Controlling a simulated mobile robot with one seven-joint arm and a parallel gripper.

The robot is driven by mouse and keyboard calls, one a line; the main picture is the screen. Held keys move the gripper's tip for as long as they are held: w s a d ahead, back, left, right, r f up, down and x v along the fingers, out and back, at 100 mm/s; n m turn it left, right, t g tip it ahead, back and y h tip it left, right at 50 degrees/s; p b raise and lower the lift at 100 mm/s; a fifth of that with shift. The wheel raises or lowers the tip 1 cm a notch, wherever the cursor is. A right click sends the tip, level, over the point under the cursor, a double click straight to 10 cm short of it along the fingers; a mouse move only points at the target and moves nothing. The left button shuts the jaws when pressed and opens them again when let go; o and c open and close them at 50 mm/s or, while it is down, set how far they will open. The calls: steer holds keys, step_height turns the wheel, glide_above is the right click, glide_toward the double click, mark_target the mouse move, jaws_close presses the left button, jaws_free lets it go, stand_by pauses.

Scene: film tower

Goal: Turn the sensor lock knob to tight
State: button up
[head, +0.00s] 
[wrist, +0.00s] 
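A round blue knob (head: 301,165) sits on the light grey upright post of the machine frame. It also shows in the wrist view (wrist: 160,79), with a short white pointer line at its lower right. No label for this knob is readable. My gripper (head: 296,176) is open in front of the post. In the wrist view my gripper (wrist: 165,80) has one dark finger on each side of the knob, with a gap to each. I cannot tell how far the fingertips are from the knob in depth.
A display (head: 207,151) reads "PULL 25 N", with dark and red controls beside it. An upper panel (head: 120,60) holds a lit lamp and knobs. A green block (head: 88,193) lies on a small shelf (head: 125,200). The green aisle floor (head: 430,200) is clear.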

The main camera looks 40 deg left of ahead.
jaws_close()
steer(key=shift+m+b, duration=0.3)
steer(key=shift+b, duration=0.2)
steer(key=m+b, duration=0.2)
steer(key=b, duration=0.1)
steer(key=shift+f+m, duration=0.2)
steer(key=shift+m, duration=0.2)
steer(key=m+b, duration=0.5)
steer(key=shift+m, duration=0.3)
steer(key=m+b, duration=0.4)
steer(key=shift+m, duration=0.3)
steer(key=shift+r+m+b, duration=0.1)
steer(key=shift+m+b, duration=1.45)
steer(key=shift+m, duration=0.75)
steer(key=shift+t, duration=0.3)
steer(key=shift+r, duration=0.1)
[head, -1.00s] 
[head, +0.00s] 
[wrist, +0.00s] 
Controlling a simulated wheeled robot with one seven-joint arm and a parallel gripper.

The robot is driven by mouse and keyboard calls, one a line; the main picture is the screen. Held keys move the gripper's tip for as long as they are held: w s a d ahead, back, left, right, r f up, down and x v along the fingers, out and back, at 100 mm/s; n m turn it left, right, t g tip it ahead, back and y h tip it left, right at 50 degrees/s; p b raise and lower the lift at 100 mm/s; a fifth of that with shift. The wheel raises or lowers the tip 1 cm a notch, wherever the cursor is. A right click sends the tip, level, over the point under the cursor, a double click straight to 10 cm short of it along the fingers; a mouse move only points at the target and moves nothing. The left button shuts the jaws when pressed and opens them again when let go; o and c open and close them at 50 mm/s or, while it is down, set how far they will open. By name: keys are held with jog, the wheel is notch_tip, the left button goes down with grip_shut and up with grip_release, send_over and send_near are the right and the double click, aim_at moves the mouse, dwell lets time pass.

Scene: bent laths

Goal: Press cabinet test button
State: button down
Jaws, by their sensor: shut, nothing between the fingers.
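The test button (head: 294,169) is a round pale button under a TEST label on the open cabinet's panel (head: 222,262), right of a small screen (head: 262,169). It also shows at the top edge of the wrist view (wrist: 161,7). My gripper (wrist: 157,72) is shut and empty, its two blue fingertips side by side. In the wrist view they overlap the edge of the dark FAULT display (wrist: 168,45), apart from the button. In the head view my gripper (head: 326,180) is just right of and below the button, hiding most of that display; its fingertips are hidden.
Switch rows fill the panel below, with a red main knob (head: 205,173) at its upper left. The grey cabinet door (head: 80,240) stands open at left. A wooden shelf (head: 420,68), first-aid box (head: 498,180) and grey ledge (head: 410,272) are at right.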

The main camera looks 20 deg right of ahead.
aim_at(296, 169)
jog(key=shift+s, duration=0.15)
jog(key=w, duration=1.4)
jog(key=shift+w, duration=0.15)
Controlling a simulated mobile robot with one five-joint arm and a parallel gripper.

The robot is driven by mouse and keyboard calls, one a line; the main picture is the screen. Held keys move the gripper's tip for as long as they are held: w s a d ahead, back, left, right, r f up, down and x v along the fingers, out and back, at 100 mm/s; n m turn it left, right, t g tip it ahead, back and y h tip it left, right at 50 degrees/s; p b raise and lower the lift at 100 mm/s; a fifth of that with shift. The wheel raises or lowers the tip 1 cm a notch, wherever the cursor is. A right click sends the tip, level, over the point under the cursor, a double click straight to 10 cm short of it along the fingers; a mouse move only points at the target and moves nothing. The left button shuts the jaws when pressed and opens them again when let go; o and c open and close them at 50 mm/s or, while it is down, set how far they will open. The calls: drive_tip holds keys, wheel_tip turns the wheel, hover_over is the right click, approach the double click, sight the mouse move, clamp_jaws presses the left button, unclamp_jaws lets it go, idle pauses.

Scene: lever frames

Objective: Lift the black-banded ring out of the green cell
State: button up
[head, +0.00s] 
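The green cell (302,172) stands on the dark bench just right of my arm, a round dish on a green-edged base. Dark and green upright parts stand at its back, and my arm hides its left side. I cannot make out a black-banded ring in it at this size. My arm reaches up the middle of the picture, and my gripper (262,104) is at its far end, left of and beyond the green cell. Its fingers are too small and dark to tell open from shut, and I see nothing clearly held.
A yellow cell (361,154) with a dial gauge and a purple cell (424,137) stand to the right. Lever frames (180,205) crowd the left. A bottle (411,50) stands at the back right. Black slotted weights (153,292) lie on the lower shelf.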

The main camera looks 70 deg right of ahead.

************

WHAT IS BEING ASKED
Identify the lines in the entries above that contain "parallel", then copy them out.

WORKED SOLUTION
Controlling a simulated mobile robot with one seven-joint arm and a parallel gripper.
Controlling a simulated wheeled robot with one seven-joint arm and a parallel gripper.
Controlling a simulated mobile robot with one five-joint arm and a parallel gripper.

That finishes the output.